The PM reiterated that the State Bank should continue to hold a monopoly in the international trade of gold. Banks were no longer entitled to accept gold deposits or lend in gold, and the State Bank was being encouraged to attract home savings in gold to be deposited into the country’s official banking sector.

The State Bank successfully maintained forex exchange rate stability within a band of 2-3 per cent during the last two years and marginally devalued the dong by 1 per cent in June this year from VND20,828 to VND21,036 per dollar.

Both HSBC and ANZ in their reports released in October 2013 predicted the exchange rate in 2014 would be VND21,500 per dollar.

The stable forex market helped reduce the proportion of foreign currency deposits in the country’s total means of payment to 12 per cent in 2013 from 12.36 per cent in 2012 and 15.8 per cent in 2011. Foreign currency reserves in 2013 also doubled compared to 2011, according to State Bank figures.

Economist Vu Dinh Anh supported forex stability. “There were calls for further devaluation of the dong to support exports. But such a move might fuel inflation while helping exports only a little bit,” he said.

“A major devaluation of the dong could spark a run on the currency, which is why the State Bank has used stability and flexibility as the basis for controlling the forex market in recent years. The stability of the forex market has already raised confidence in the dong among domestic and foreign invested firms, helping them set longer-term business plans,” said Anh

Banking expert Nguyen Dac Hung said that the stable exchange rate had positively affected Vietnam’s overseas and public debts. Hung said with a 3-4 per cent devaluation, Vietnam’s debts in domestic currency would increase by tens of trillions dong.

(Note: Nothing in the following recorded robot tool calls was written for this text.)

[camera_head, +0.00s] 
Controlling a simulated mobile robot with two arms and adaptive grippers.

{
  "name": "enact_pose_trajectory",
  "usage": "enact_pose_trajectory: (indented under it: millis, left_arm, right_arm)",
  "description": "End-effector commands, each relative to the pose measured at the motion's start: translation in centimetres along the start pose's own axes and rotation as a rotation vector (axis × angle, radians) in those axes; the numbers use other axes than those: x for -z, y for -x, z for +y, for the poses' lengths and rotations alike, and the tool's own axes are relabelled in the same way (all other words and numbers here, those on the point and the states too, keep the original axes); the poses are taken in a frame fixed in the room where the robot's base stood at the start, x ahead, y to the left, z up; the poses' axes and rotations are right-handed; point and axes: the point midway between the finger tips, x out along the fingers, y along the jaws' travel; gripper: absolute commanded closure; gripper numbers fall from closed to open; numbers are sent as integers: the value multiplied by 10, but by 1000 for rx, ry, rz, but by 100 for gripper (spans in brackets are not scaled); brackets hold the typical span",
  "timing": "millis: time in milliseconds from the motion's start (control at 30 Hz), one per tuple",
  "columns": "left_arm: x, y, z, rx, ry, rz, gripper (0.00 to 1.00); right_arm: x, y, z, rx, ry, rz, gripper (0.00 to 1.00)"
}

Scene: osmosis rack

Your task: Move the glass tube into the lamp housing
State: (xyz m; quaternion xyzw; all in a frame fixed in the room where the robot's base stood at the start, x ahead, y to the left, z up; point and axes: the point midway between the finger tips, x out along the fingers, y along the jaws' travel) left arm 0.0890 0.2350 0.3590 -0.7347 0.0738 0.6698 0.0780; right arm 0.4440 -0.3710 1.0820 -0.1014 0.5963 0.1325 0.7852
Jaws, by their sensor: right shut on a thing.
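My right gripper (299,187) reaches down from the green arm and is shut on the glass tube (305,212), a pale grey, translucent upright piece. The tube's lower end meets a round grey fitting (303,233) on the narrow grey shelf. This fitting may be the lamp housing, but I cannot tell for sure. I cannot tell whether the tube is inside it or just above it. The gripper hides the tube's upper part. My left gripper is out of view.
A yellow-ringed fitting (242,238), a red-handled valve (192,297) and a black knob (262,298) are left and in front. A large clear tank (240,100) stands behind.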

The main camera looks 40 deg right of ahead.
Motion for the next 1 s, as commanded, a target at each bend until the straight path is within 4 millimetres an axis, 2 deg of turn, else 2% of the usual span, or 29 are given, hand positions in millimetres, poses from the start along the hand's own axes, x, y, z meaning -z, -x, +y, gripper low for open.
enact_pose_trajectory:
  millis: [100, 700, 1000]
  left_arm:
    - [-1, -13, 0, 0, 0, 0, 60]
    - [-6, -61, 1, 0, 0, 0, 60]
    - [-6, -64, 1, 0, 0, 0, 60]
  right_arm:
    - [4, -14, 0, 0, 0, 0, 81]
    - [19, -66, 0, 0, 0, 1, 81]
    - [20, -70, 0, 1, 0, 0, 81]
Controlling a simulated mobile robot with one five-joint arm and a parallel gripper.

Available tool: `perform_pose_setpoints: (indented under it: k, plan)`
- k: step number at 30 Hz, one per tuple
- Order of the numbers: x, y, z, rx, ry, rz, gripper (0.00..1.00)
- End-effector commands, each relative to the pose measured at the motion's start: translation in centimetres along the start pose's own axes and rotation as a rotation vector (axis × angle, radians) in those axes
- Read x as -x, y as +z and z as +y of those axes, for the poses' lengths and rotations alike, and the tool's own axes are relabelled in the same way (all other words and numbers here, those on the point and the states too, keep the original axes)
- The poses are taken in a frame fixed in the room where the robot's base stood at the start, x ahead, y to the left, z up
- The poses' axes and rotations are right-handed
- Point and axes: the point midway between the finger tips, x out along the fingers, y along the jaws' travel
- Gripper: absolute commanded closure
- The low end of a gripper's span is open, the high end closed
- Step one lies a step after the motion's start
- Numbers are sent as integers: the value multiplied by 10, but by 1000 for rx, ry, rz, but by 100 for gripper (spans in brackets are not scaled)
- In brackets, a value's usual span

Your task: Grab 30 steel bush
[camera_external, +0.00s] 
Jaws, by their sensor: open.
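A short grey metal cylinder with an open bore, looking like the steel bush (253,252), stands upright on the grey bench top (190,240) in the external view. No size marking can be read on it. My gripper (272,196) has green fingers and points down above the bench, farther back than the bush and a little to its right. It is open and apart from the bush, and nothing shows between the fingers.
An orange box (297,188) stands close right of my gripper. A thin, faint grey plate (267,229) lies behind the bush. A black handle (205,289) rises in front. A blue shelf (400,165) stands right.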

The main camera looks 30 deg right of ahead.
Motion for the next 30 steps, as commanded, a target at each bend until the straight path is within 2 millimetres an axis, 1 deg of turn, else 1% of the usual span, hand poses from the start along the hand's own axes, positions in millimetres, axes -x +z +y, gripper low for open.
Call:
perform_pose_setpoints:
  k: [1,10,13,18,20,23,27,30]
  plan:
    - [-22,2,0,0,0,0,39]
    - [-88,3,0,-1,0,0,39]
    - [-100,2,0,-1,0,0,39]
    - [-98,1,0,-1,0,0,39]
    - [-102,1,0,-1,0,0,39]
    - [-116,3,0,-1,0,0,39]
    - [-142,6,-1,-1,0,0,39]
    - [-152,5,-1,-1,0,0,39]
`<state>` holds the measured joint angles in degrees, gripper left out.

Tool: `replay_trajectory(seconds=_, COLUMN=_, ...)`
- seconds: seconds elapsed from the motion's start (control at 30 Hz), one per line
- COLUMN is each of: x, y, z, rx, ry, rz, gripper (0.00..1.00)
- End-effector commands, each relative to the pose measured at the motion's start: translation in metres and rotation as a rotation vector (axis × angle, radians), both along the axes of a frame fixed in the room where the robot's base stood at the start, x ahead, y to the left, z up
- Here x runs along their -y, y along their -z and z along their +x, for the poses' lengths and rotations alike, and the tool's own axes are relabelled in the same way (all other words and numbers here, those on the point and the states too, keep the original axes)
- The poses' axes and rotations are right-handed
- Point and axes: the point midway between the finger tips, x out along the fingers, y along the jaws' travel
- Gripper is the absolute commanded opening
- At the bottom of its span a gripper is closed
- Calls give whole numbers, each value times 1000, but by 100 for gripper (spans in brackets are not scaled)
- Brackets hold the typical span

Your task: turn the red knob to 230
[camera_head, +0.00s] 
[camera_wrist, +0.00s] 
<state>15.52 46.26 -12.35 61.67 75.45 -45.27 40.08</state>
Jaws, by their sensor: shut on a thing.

According to Hung, a stable forex market had created conditions for the State Bank to buy a huge amount of foreign currency. Total forex reserves in 2013 were estimated at $30 billion, much higher than the $22 billion recorded in 2012 and higher than the internationally-recognised safety level of 12 weeks of import value.

The prime minister also insisted that the banking system continue to focus on controlling inflation, and that the governor of the State Bank needed to take responsibility for the issue. The bank also needed to retain stable interest rates and calculate the total means of payment and credit growth in relation to the government’s inflation target.

“Many enterprises are facing difficulties. Most of their capital is in the form of bank loans so interest rates need to maintain stable,” the PM reiterated.